Is Your SQL Server Environment Stable? Check 5 Key Areas: CLA

The human body can survive weeks without food. It can go days, possibly, without water, but only a few minutes without air. These are our bodies’ basic needs.

In 1943, a psychologist by the name of Abraham Maslow came up with what is referred to as “Maslow’s hierarchy of needs.” They are, in order from the bottom (most important) of the pyramid building on each other: physiological, safety and security, love and belonging, self-esteem, and self-actualization.

Databases, regardless of system, have a hierarchy of needs as well, but many professionals don’t always view it in that light. Take SQL Server, for instance. SQL Server is a relational database management system designed to store, retrieve, and manage data in a structured format using SQL (Structured Query Language). Overall, SQL Server is a comprehensive and versatile platform used by organizations of all sizes for managing their data efficiently and securely.

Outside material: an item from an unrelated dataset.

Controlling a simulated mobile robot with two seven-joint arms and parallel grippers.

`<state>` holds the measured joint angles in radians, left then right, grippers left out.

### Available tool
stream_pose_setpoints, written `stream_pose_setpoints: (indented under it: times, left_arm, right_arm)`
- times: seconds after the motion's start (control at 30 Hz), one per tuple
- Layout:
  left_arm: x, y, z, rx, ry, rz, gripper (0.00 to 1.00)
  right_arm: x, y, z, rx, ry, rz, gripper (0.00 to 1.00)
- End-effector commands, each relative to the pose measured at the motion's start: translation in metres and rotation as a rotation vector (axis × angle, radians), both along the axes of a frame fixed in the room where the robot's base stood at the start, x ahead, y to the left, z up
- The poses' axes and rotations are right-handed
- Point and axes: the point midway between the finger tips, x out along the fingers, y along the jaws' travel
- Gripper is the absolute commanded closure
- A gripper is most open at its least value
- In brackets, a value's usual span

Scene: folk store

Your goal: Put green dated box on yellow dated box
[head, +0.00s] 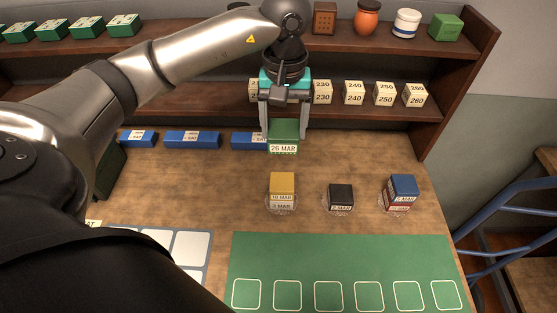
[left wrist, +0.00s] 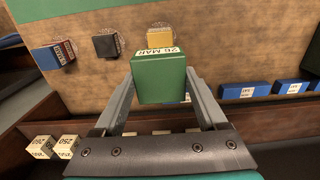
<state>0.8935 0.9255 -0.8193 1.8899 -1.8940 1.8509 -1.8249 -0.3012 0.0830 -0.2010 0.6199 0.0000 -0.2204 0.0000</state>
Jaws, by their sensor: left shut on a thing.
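The green dated box (head: 284,131), labelled 26 MAR, is held between the fingers of my left gripper (head: 283,120). It also shows large in the left wrist view (left wrist: 158,80), with my left gripper (left wrist: 160,95) shut on it. The box hangs above the table, behind the yellow dated box. The yellow dated box (head: 282,184) has a 10 MAR label and sits on a box labelled 3 MAR (head: 282,206). In the left wrist view the yellow box (left wrist: 160,38) shows just beyond the green one, apart from it. My right gripper is not in view.
A black dated box (head: 340,194) and a blue box (head: 403,185) on a red one stand to the right. Blue blocks (head: 192,139) line the back left. Shelves (head: 350,113) with numbered cubes (head: 384,94) rise behind. A green mat (head: 340,262) lies in front.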

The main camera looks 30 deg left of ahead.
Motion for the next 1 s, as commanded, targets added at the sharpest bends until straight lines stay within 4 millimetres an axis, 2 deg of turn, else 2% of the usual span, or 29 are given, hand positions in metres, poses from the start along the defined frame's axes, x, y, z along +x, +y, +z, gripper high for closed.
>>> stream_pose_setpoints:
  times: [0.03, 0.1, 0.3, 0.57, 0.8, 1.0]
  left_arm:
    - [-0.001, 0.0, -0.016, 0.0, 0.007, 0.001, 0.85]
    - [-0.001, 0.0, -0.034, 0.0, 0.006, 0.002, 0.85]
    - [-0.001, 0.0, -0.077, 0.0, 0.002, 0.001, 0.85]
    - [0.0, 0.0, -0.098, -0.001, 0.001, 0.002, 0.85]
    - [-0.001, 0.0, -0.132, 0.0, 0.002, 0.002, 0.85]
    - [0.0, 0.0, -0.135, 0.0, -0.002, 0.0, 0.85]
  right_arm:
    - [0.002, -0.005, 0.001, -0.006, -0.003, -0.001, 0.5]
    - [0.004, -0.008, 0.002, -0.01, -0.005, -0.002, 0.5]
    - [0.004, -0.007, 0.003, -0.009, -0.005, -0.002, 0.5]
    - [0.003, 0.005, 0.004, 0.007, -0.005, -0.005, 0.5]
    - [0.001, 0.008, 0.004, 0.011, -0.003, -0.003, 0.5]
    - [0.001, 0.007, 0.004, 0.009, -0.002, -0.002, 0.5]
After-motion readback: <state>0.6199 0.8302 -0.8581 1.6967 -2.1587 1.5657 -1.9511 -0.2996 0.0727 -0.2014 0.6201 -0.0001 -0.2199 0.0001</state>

Brent Ozar, a SQL Server Master, came up with a hierarchy of database needs: Backups, Security, Capacity, Performance, and Future Proofing. If your team spends effort addressing these needs out of order, you run the risk of having an unstable database environment.

In this blog, I’ll unpack each of these needs, paying special attention to backups and performance, to help you better understand the importance of a stable SQL server environment in your manufacturing organization.

1. Backups

When I am asked to look at a client’s SQL Server environment, the first thing I do is review the database backup strategy. If anything doesn’t look right, I start asking questions about the setup. Some clients use third-party tools to manage database backups, and that’s fine. But I always want to make sure the databases are properly backed up before attempting any maintenance or configuration changes.

There are two key concepts in database backups that can support stable SQL server environments: Recovery Point Objective (RPO) and Recovery Time Objective (RTO). They are defined as follows:

Recover Point is the latest available point in time to which a database can be restored.
Recover Time is a measure of how long it takes to restore a database.
RPO and RTO are simply the stated desired amount of time (objectives) involved in these two.

Suppose you are running FULL database backups every night at midnight. At noon the following day, it is discovered something bad happened sometime that morning. The RECOVERY POINT is as of midnight the night before, or 12 hours. If it takes 4 hours to restore the database, that is the RECOVER TIME. Now your business has just lost an entire days’ worth of data.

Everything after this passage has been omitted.